Le pot de yaourt étant fait d’un alliage de plusieurs plastiques différents, il n’est quasiment jamais recyclé (dans 97% des cas).
Du coup, ces déchets non recyclables (comme à peu près les trois quarts de tous les déchets produits en France) seront envoyés encore par camion dans un centre d’incinération.
Évidemment ils y seront brûlés, et cela dégage des quantités énormissimes de CO2 (environ 6% des émissions de la France).
Reste les machefers, ces résidus de combustion extrêmement polluants qui seront soit utilisés comme remblais pour les routes (et y seront acheminés par camion) soit enfouis comme déchets toxiques (et transportés par camion jusqu’au site).
En bref
On a utilisé je ne sais combien de camions, d’usines et de procédés polluants pour pouvoir manger du yaourt. Je n’ai pas parlé de la production de l’aluminium du couvercle de l’emballage, ni de la production du lait, ni même des gousses de vanille si le yaourt est aromatisé.
Alors évidemment, ce système dans lequel nous vivons, qui produit du déchet à ne plus savoir qu’en faire, cherche à rassurer les gens en leur disant que tout sera recyclé, afin de déculpabiliser et faire en sorte que les consommateurs continuent d’acheter des produits dans les magasins.
Le système doit se perpétuer, et on décèle seulement maintenant que ses externalités sont extrêmement négatives.

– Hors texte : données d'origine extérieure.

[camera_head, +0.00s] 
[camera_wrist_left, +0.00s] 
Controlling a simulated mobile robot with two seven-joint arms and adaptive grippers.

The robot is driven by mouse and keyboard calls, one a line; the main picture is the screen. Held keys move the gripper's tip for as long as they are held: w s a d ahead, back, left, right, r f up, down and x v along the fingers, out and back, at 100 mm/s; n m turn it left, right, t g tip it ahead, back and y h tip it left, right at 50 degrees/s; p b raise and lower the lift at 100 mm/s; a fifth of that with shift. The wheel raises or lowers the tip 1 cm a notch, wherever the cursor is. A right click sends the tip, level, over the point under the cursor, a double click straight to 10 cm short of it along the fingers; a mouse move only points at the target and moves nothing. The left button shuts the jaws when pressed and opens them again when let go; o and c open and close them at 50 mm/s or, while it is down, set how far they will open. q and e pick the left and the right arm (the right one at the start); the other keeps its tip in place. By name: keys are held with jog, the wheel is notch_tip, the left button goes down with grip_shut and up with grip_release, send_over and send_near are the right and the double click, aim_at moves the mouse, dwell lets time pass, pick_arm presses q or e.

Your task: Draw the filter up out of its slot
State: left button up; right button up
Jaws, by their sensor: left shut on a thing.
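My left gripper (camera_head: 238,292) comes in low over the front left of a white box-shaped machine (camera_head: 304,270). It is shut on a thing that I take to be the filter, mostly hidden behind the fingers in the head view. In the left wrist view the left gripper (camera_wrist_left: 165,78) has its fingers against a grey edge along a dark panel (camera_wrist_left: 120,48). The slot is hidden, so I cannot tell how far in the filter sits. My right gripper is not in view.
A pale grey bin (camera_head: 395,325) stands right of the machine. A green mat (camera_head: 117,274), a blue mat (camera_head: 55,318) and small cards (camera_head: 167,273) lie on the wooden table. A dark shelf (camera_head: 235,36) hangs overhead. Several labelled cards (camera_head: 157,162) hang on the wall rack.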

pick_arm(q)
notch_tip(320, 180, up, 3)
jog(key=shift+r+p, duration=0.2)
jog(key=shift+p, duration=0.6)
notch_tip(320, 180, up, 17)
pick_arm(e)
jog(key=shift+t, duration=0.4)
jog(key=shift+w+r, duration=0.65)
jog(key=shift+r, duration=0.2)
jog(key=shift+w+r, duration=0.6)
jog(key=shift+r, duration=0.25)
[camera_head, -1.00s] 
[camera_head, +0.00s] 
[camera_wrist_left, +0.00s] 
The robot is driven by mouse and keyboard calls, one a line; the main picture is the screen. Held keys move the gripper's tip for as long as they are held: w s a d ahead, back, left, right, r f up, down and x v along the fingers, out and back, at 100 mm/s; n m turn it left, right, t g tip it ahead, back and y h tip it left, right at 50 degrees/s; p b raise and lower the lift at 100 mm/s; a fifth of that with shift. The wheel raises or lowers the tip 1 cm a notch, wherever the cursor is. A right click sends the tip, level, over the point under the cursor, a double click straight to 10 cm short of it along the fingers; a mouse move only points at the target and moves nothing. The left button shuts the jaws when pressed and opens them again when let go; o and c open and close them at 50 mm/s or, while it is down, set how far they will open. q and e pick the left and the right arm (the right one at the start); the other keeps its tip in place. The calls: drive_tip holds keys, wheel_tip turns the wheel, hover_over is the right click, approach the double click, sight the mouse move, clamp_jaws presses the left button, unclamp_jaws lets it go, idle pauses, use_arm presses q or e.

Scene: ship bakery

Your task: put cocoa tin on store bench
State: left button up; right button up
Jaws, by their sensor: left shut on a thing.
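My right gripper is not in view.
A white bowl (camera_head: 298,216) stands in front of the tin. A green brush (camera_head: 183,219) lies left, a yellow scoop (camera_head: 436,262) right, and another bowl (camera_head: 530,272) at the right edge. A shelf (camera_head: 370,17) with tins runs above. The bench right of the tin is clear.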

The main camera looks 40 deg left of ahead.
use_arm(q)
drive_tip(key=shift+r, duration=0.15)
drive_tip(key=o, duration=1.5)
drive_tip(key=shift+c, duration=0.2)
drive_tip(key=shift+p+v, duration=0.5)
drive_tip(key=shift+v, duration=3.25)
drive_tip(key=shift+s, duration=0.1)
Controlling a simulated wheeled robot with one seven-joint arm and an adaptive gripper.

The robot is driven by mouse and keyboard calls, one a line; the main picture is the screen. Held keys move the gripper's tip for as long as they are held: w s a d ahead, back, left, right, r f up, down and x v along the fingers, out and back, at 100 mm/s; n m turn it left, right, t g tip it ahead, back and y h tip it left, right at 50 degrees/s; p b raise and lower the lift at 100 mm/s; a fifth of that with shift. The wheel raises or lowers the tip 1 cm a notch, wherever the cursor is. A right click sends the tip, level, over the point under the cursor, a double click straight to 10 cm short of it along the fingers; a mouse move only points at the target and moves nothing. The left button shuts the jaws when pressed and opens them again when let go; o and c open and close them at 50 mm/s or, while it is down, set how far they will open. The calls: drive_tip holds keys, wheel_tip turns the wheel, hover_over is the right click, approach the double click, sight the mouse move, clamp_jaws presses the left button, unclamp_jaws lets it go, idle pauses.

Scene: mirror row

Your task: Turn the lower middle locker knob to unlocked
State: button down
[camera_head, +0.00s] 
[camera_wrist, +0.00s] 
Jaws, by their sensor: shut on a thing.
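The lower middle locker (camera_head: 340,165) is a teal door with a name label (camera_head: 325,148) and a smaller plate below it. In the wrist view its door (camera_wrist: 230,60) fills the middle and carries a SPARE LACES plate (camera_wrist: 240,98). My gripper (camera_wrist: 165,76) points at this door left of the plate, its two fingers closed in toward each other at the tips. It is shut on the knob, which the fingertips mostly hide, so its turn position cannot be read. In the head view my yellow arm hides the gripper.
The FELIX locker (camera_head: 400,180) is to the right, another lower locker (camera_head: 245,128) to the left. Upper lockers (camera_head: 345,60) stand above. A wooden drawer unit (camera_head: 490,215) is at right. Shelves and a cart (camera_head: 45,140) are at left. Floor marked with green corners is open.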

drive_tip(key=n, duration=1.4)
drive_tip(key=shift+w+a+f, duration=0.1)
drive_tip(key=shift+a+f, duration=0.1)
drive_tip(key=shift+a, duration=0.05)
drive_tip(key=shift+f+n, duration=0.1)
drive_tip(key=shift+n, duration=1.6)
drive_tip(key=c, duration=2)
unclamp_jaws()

Alors oui, ça broie des gens, majoritairement des pauvres (parce que soyons clair, mettez Mr. Petithuguenin pendant 3 semaines sur une chaîne de tri et il ne parlera plus de « motivation au travail » mais de « nécessité de travailler pour payer ses factures, malgré des conséquences physiques sérieuses »), et ça enrichit des gens qui sont en plus adulés pour leur réussite sociale.
Des solutions ?
Je ne vois pas trop de solutions pour changer ceci que de changer tout le système :
- produire radicalement moins d’emballages (c’est d’ailleurs 65% de ce que nous retrouvons sur les littoraux avec Wings of the Ocean),
- limiter la seule production de plastique à du mono-matériau et dans des produits conçus pour être utilisés à de multiples reprises,
- changer les habitudes de la grande distribution pour passer tous les rayons à de la distribution en vrac,
démocratiser le compostage pour toute la population.
Mais bon on y est pas du tout et on n’y sera pas avant longtemps, puisque ce système s’auto-alimente.
En attendant, pour éviter l’incinération, il y a les amis de chez Néolithe qui proposent une solution beaucoup moins émettrice de CO2, qu’on vous laisse découvrir (lien en commentaire). De leur propre aveu, ce n’est pas idéal, mais c’est déjà tellement mieux que les solutions actuellement proposées.
Un rendez-vous ?
Si jamais Mr. Petithuguenin souhaite un rendez-vous afin de discuter de ces sujets et souhaite faire avec moi l’expérience d’une semaine sur une chaîne de tri du groupe Paprec le tout payé au même salaire que les intérimaires de ces mêmes chaînes, nous nous ferons un plaisir d’en discuter avec lui ou ses fils.